We Quakers like to talk about “that of God in the other person,” a phrase from George Fox whose use among Friends became broadened beyond its original context largely through the influential writings of Rufus M. Jones (1863-1948), so that today one hears Friends speak as though “that of God” were part of the mortal individual, and “answering that of God” in that individual were something that another mortal individual could do as a sort of pious courtesy, like bowing and saying “Namaste.” North American Friend Lewis Benson (1906–1986) worked tirelessly to expose this misconception, but it persists nonetheless.
This may be largely because we don’t want to have that of God answered in us. It will upset us. It will penetrate our defenses and touch parts of ourselves that we’ve locked into a closet to silence their screaming: places of terror, rage, deep shame, overwhelming grief. These parts of ourselves frighten us, so we’ve set up standards of politeness and other cultural patterns to protect ourselves, and one another, from having to face them, although the brainwasher, the waterboarder and the deprogrammer may find ways to pick the lock anyway. Fortunately, there is One who loves us who also knows how to pick the lock: God. And God’s touch heals whatever it exposes. But we may not know that until it’s happened to us. (That’s why repentant slave-trader John Newton called it “Amazing Grace:” it is amazing.)
This might explain why there are so many low-voltage Quaker meetings where the hour of worship is filled with messages that don’t come from the Holy Spirit, but from the interesting thoughts of the mortal individual, and the hearers, predictably, aren’t deeply affected. A psychotherapist might call this phenomenon “collective resistance;” an engineer might call it a homeostasis mechanism.
To “answer that of God in another person” is to speak to that of God in them, in words or meanings that That-of-God-in-them wants conveyed to them. Got that? Let’s say you’re an unhealed mentally ill person, an unrecovered addict, a troubled conscience, some sort of broken person who’s patched yourself together with duct tape in order to keep going on with life, but you’re really not OK. There is that of God in you, but you’ve silenced It, duct-taped your inner ear closed. But God still wants to save and heal you. So God, who can do everything, raises up a prophet to speak to you – to speak God’s words to you from outside, since you resist hearing them from the inside.
The “prophet” may have no idea that he or she is functioning as God’s prophet. The words that smite your conscience may have been written weeks ago by a journalist, or centuries ago by a dramatist. They may be said to you through sobs by your partner or child, or icily by the boss who’s firing you. God, who created everybody, can use anybody. But the words hit home. Which is to say, they answer that of God in you.

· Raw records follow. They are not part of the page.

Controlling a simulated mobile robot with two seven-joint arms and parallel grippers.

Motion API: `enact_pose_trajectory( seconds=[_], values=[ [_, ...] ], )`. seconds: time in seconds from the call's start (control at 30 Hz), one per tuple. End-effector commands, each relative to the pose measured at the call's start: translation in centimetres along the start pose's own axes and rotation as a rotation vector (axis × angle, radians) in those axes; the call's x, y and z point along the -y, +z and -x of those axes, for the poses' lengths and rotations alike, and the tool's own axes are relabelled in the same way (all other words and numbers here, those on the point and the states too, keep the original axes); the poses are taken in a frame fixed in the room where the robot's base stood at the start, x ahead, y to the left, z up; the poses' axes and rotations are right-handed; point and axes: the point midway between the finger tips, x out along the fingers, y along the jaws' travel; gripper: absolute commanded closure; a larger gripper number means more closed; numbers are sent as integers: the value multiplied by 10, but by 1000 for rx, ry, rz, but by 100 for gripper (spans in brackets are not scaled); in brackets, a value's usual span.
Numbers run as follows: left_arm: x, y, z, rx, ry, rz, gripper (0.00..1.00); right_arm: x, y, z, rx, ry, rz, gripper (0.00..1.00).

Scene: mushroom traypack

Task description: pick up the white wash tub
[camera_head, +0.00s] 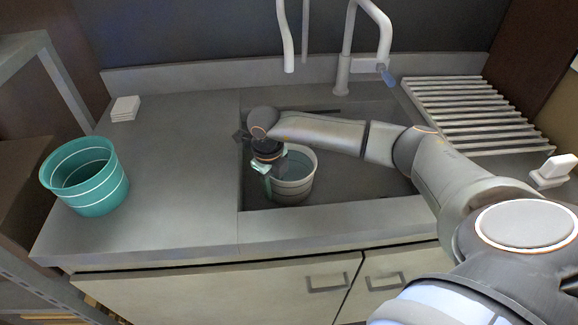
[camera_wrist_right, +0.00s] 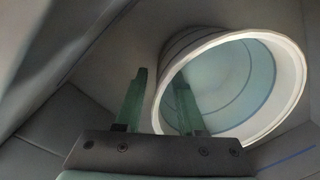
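The white wash tub (camera_head: 297,187) stands in the sink, toward its front, with a grey-blue inside. My right gripper (camera_head: 270,182) reaches down at the left part of its rim. In the right wrist view, the tub (camera_wrist_right: 284,50) is seen at a slant with its mouth facing the camera. The green fingers of my right gripper (camera_wrist_right: 161,82) are apart there: one outside the wall, the other over the inside, with the rim between them. A gap shows between the fingers and the rim. My left gripper is not in view.
A teal striped tub (camera_head: 103,197) stands on the left counter (camera_head: 180,180). Small white blocks (camera_head: 125,108) lie behind it. A faucet (camera_head: 343,70) rises behind the sink (camera_head: 350,190). A slatted rack (camera_head: 460,110) and a white item (camera_head: 553,170) are at the right.

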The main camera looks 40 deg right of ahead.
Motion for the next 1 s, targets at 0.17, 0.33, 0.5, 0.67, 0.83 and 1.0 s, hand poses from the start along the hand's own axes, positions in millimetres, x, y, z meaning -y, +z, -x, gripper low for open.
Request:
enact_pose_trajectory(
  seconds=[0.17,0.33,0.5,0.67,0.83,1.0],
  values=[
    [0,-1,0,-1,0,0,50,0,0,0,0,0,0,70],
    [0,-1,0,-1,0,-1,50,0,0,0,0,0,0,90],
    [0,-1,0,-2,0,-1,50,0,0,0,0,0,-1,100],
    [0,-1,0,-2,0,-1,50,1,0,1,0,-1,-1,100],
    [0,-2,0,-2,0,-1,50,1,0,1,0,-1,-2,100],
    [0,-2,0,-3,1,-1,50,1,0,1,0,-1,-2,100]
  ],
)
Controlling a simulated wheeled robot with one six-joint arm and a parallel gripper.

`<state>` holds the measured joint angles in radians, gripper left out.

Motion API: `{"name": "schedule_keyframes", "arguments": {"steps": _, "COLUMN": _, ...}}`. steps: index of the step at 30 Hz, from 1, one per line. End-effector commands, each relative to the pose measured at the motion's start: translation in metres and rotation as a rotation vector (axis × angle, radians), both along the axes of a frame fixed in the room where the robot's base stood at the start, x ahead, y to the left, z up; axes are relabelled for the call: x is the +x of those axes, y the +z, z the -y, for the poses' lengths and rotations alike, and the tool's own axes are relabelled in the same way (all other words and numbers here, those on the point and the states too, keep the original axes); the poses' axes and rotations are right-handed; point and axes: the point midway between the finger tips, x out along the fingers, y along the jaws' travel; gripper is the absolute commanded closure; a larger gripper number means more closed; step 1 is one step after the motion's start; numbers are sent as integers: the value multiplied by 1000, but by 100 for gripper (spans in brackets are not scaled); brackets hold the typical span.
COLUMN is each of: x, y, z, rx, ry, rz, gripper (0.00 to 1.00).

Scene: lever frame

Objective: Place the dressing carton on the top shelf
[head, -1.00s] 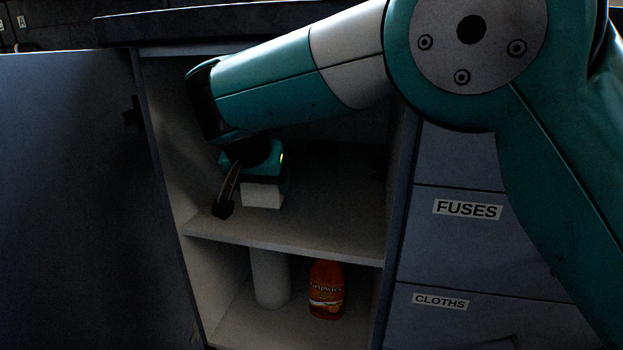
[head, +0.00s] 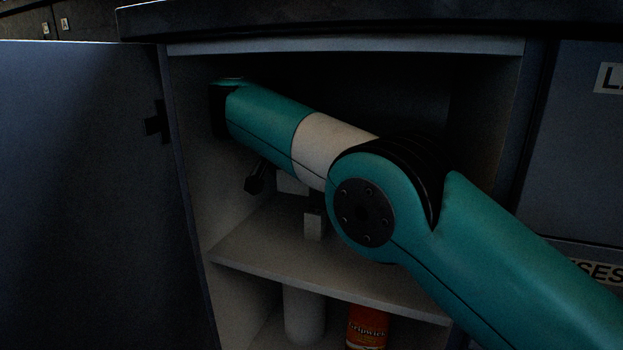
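My arm reaches into the upper compartment of the open cabinet. My gripper (head: 275,186) is at its far left end, above the shelf board (head: 290,257). One dark finger shows below the wrist; the other is hidden or too dark to make out. A pale face (head: 293,184), perhaps part of the dressing carton, shows just right of that finger, mostly behind my arm. A gap shows between finger and face. A small pale block (head: 314,224) shows lower right, seemingly at the shelf; I cannot tell whether it belongs to the carton.
A white cylinder (head: 304,315) and an orange bottle (head: 367,327) stand in the lower compartment. The open door (head: 85,190) is at left, the countertop (head: 370,20) above. Bare shelf shows left of the block.

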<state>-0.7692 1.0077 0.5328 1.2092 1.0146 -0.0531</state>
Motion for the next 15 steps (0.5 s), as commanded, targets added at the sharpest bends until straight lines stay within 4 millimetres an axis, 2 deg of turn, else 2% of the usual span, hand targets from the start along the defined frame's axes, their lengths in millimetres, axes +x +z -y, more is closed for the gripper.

But “answering that of God” in another person is not something we can do in our own will. We like to hope we can, by praying hard enough, or lobbying the other person sweetly enough, or threateningly enough, or with enough allies on our side, or persistently enough. My mom desperately wished she could get my dad to stop drinking. But she had to die before he hit bottom and, by the amazing grace of his Higher Power, sobered up. This is why I resist saying “we Quakers answer that of God in other people” like “we speak truth to power” or “we live in that power that takes away the occasion for all wars.” It’s wishful thinking. We answer that of God in other people if and when God wills. When it does happen, it’s really more truthful to say that God answered that of God in the other person, and then to give thanks for the miracle that God worked.